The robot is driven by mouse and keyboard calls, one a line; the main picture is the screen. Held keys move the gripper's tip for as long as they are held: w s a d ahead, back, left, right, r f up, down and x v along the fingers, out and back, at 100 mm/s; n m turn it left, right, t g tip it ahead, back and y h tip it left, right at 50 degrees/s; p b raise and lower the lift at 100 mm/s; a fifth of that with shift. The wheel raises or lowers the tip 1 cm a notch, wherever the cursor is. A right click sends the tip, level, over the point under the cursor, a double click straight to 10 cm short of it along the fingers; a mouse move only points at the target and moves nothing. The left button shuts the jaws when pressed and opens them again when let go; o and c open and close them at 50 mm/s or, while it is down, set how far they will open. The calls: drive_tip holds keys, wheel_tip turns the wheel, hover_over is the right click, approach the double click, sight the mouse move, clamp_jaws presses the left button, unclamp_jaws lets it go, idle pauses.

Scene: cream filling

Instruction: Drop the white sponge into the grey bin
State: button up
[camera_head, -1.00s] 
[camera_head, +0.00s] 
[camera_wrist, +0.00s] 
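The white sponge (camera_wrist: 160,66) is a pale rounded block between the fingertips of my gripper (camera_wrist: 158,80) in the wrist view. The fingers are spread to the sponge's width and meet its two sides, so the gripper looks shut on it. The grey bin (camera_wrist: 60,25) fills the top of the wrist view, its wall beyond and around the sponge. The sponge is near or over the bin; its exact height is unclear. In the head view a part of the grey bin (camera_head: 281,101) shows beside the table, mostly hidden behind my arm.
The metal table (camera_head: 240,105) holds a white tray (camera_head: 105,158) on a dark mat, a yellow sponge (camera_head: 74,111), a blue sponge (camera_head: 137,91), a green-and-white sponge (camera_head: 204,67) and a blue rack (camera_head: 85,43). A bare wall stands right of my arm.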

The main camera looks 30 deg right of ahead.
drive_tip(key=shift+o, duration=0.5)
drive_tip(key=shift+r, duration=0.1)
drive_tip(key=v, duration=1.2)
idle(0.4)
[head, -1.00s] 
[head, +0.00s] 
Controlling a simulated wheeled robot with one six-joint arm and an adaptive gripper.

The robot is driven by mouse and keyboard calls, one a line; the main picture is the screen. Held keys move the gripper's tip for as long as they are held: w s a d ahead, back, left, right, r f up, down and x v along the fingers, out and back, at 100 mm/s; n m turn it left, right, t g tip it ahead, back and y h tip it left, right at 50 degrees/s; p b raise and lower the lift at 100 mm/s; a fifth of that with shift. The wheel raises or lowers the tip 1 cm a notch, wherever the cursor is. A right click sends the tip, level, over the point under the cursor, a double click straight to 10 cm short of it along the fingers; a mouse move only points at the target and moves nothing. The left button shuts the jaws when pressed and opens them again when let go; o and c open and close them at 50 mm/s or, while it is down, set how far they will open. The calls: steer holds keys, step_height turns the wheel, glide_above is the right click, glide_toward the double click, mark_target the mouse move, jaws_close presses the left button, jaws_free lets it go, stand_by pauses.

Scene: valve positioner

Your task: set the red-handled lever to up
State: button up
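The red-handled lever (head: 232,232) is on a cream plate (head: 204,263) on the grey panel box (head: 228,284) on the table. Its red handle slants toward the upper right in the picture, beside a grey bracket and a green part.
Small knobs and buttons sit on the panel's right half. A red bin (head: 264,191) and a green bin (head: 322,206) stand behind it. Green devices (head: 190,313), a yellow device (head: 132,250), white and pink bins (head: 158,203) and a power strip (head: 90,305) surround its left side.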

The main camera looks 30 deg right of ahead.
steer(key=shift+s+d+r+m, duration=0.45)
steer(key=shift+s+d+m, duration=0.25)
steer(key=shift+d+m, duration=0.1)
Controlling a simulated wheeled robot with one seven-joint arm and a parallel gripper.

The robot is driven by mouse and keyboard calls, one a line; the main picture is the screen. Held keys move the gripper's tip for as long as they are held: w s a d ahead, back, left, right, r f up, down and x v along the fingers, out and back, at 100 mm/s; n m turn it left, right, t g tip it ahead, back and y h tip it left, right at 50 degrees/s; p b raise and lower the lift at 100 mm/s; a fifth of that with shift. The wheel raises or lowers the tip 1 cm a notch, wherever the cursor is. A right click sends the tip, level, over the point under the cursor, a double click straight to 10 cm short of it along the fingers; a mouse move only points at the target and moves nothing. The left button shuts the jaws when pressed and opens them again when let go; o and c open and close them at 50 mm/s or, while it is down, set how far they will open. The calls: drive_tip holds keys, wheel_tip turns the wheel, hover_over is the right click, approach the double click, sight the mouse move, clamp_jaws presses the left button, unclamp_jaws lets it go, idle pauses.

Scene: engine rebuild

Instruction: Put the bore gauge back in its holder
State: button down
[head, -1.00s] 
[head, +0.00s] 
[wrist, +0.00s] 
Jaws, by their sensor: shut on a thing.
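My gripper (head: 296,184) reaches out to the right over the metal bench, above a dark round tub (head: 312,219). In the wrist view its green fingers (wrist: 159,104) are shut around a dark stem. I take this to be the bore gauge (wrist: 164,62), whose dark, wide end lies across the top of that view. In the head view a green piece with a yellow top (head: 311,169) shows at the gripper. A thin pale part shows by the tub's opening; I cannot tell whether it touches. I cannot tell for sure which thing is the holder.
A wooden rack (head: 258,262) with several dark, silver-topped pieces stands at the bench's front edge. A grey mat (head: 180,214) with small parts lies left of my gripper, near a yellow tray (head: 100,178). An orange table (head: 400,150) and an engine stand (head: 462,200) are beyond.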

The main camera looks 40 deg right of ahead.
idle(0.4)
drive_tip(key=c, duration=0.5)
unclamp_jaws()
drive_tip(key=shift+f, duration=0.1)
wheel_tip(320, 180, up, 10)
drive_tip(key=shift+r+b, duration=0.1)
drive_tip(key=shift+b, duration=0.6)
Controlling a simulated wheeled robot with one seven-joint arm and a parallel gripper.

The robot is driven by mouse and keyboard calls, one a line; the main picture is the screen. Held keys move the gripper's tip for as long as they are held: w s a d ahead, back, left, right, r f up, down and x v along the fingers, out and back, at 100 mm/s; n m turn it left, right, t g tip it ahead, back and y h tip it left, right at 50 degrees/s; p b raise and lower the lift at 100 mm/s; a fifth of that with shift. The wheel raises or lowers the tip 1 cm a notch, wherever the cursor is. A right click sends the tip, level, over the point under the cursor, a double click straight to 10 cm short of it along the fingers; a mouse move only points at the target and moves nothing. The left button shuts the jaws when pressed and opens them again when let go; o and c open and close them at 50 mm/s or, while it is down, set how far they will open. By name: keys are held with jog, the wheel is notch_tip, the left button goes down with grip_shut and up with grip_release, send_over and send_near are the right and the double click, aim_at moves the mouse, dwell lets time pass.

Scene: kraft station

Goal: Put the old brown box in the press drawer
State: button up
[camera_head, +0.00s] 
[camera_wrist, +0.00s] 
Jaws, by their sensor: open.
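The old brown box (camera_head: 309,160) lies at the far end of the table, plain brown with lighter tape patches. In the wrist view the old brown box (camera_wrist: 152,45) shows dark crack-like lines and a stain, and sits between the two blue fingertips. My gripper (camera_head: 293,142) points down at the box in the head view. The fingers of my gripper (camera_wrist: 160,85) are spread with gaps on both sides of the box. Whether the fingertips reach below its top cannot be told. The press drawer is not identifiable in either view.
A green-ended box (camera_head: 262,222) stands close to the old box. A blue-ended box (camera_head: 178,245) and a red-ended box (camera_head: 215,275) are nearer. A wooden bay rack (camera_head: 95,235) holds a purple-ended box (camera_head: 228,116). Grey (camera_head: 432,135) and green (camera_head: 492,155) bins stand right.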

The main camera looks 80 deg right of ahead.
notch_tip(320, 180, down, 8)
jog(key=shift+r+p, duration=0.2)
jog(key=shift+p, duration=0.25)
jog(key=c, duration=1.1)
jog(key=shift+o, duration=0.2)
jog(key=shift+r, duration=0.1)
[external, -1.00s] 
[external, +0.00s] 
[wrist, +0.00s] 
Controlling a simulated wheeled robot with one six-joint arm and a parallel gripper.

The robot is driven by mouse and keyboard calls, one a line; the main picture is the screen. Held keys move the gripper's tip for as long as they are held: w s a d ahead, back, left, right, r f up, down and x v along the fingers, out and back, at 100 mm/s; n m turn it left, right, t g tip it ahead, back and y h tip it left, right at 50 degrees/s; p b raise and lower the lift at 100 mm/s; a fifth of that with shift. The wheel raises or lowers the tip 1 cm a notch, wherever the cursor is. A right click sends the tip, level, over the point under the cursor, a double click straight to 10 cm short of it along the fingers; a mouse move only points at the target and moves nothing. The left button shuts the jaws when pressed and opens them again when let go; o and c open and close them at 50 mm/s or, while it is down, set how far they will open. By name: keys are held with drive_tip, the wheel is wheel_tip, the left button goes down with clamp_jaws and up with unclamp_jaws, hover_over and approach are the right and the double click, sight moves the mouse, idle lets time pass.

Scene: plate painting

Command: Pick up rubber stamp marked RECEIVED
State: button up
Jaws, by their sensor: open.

* _Aim of the task_
Report every line containing the word "simulated" from the listing above.

* _Solution below_
Controlling a simulated wheeled robot with one six-joint arm and an adaptive gripper.
Controlling a simulated wheeled robot with one seven-joint arm and a parallel gripper.
Controlling a simulated wheeled robot with one seven-joint arm and a parallel gripper.
Controlling a simulated wheeled robot with one six-joint arm and a parallel gripper.

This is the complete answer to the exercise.